At the same time, they emphasize challenges to the country's stability, such as the decline in the number of police officers and the expansion of control of armed gangs.

According to reports, the departments of Oeste and Artibonito continue to be affected by extreme insecurity, characterized by indiscriminate violence by armed gangs that attack the civilian population as well as police units and infrastructure.

Meanwhile, in the Port-au-Prince metropolitan area, the gangs' influence was spreading at an alarming rate to previously less affected areas such as Carrefour-Feuilles, Solino, Bon-Repos, Mariani and Léogâne.

Rising rates of murder and kidnapping by gangs have forced hundreds of thousands of people to flee their homes, according to collected testimony.

Between October 1 and December 31, Haitian authorities registered 1,432 intentional homicides, including 157 women, 24 girls and 31 boys, compared to 673 registered victims in the same period last year.
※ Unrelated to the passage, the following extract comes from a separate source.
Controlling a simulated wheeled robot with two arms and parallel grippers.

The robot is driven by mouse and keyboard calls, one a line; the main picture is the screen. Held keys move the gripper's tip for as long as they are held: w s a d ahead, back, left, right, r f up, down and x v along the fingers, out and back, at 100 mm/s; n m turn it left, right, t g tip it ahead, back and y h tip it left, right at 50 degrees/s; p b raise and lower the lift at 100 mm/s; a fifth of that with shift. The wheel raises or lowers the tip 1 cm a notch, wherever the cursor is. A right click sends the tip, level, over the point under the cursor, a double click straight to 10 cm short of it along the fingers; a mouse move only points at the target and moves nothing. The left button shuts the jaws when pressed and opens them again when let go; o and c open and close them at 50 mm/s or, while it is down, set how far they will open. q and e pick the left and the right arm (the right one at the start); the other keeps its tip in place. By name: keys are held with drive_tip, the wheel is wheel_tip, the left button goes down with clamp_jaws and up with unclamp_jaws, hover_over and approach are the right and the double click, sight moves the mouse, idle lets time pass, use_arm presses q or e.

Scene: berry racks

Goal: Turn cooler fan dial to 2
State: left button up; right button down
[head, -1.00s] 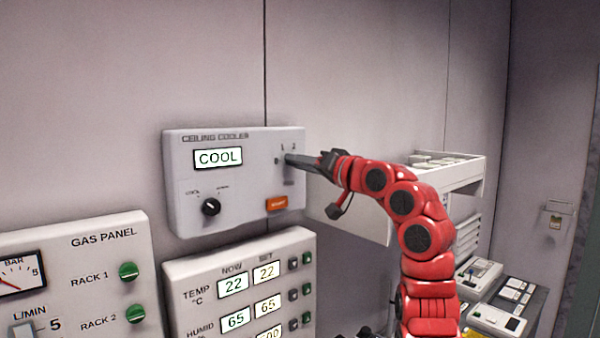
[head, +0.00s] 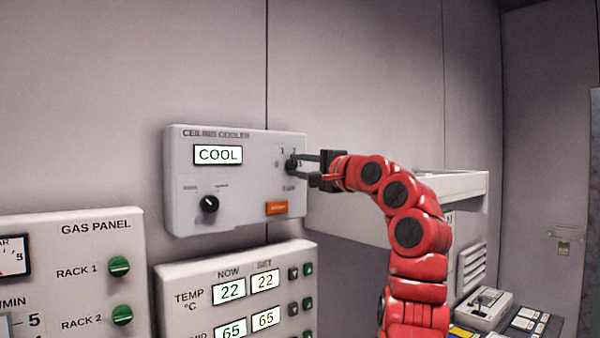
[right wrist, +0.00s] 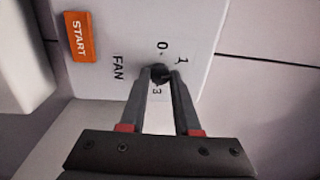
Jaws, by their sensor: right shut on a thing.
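The white ceiling cooler panel (head: 240,182) is on the wall in the head view, with a display reading COOL. Its dark fan dial (head: 291,165) is at the panel's upper right, with numbers around it. My right gripper (head: 294,165) reaches it from the right, fingers one above the other, shut on the dial. In the right wrist view my right gripper's fingertips (right wrist: 160,75) are on both sides of the dial (right wrist: 159,72). The marks 0, 1 and 3 and the word FAN show there. The dial's pointer is not clear. My left gripper is not in view.
An orange start button (head: 276,208) and a black mode knob (head: 209,204) are lower on the cooler panel. A gas panel (head: 85,250) and a temperature panel (head: 200,268) are below. A white shelf unit (head: 400,225) is behind my right arm.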

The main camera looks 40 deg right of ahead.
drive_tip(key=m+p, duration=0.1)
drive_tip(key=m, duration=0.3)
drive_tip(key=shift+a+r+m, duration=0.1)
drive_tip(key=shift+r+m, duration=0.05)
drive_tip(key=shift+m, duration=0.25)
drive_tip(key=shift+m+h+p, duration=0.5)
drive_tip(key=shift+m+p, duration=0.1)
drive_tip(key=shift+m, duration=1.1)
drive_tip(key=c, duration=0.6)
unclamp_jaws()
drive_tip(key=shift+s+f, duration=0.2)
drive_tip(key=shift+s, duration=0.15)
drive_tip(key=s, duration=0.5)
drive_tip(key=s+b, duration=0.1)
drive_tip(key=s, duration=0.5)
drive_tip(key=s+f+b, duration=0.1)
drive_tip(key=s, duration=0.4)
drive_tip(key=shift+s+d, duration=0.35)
At that time, the number of abductions was 698 – 258 women, 14 girls and 17 boys – compared to 391 abductions recorded on a similar date in 2022.

Homicides recorded in 2023 increased by 119.4 percent compared to 2022 figures, with 4,789 victims last year (465 women, 93 boys and 48 girls), corresponding to a proportion of 40.9 homicides per 100,000 inhabitants.

The number of people kidnapped per year also increased from 1,359 in 2022 to 2,490 in 2023, an increase of 83 percent.